N.B. I don't want to get into the fascism [comparison] angle here (as the body of the question does) as that has been [asked before] (Is the Chinese system becoming more Fascist than Capitalist?).
It's historical usage giving a present-day meaning. During the Cold War, countries taken over by or siding with the Soviet Bloc were "Communist". It's the same as how non-free dictatorships friendly to the US were part of the "Free World". China was on the USSR's side, so was "Communist".
But more than that, China's post-WWII revolution was similar to Russia's 1917 one -- Mao Zedong was sort of like Lenin, both were influenced by Marx, and the USSR even helped. If the USSR had a Communist government, then clearly China had one too, whatever that meant.
There was also a Chinese government-in-exile (led by Chiang Kai-shek in Taiwan), Thus regular China was called "mainland China" or if you wanted to make a point "Communist China" was a solid term.
So for practical reasons, China was "communist". 70 years later the Chinese government has been continuous: no revolutions, no major changes like Russia had in the late 1980's. Sure, they've modernized, but it feels right to use the same term, "communist", for the same government.

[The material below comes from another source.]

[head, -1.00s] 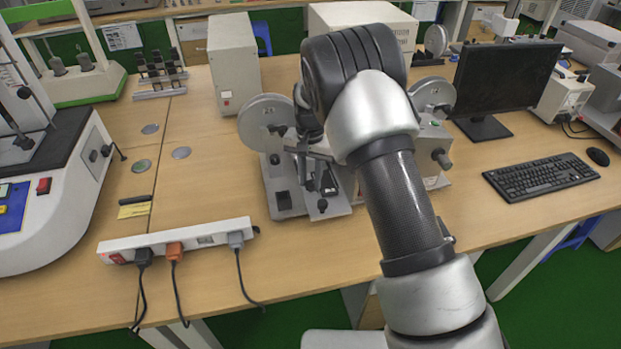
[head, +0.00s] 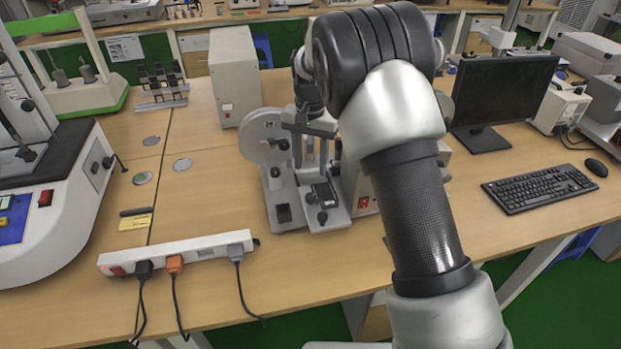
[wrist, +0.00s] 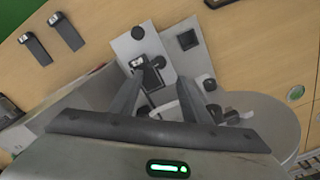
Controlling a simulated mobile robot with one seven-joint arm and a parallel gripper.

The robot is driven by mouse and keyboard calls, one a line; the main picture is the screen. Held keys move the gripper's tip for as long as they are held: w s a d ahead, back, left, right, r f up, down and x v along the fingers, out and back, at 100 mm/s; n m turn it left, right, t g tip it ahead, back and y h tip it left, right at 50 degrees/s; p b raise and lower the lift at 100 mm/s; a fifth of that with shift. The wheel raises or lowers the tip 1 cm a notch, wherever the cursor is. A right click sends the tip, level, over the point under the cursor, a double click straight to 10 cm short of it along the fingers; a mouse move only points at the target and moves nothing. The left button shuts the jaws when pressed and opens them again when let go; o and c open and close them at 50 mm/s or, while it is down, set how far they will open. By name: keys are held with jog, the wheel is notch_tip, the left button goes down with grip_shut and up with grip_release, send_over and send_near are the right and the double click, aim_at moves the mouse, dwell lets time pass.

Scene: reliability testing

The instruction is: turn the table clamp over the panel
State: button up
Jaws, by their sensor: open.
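The tester (head: 275,170) stands on the wooden table, with a pale sliding table (head: 336,217) at its front. A small dark clamp-like part (head: 323,193) lies on this table, with a black knob at its front. It also shows in the wrist view (wrist: 150,72), near my fingertips. I cannot clearly tell the clamp from the panel. My gripper (head: 311,158) points down over the rear of the sliding table, its two fingers apart. In the wrist view my gripper (wrist: 160,88) is open, with nothing held between the fingers. Whether a finger touches the clamp cannot be told.
The tester's round disc (head: 264,136) stands close to the left of my fingers. A power strip (head: 180,252) with cables lies at the front left. A grey box (head: 234,76) stands behind, and a monitor (head: 503,90) and keyboard (head: 540,186) are at the right.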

And finally, "Communist" Russia was: no free speech, no voting, a top-down economic system, the government can step in anywhere; and a 1-party system without too much corruption which mostly gets the job done and anyone can advance in. That's still China today, more-or-less, as in: "Would a Chinese company add government malware to it's products? If they had to -- China is Communist, after all".
A true Communism State has never existed, all that has existed are states that claim to be communist in one manner or another, supposedly working towards eventually being a true communist state.
Since China says they are a communist state, we take them at their word. Also, it’s what they call themselves. It’s been said that the Holy Roman Empire wasn’t holy, wasn’t Roman and wasn’t an empire, but it is still referred to as the HRE.
Neither Communism nor Socialism cannot possibly be a stateless or even democratic society: because money is no longer an incentive to be productive dictatorial force is required to keep the population productive.
You see, since the dawn of History humanity had only two an a half methods to induce production:
1 The proverbial stick. "Keep working or we'll beat you up."
2 The proverbial carrot. "Keep working and we'll give you more goodies."
2.5 A con, which has only limited reach. "Keep working, and you'll get rewarded in Heaven (or keep working and your kids will enjoy Communist prosperity).
Since the ancient times the most prevalent method for inducement for 90% population was the proverbial stick. The slave and later the peasant were working for their masters mostly out of fear. Only nobility were fighting for the reward.
The greatest IMHO progress that capitalism has brought to humanity was the realization that nearly 100% can be productive for the reward rather than out of fear. Capitalism replaced the proverbial stick with the proverbial carrot. Life has became significantly better for the majority of population. You can quit your job and either find another one or start your own business because of capitalism.
Capitalism replaced the stick with the carrot and thus liberated millions, but in some countries, fooled by the Communist con, we saw a reversal of that. Socialist and communist revolution sprang in several countries with the explicit goal of getting rid of the proverbial carrot as the primary mean of inducement. And in each and every country we saw the inevitable: with the proverbial carrot no longer available and the con having only a limited reach the governments inevitably turned to the proverbial stick.
We saw that in each and every "communist" or "socialist" country, including Russia, China, North Korea, Cambodia, Cuba, Venezuela, etc, etc, etc:
a. A populist "let's rob the rich and distribute equally" movement wins with popular support.
b. Money is no longer relevant, and therefore nobody works.
c. Economy is in ruins and famine strikes.
d. The government turns arms against people, killing many and threatening to kill more lest they work; a most vicious tyranny ensues.
e. The very same people who bought into the communist con and brought the communist government to power become essentially that government's serf, and in some cases, such as Cambodia and 1930s Russia and modern North Korea, many become outright slaves.
Communism and socialism necessarily lead to tyranny because without the proverbial carrot the only available method of inducement is the proverbial stick. There has been no communist regime that weren't also authoritarian. The promise of the stateless society is just a part of the con.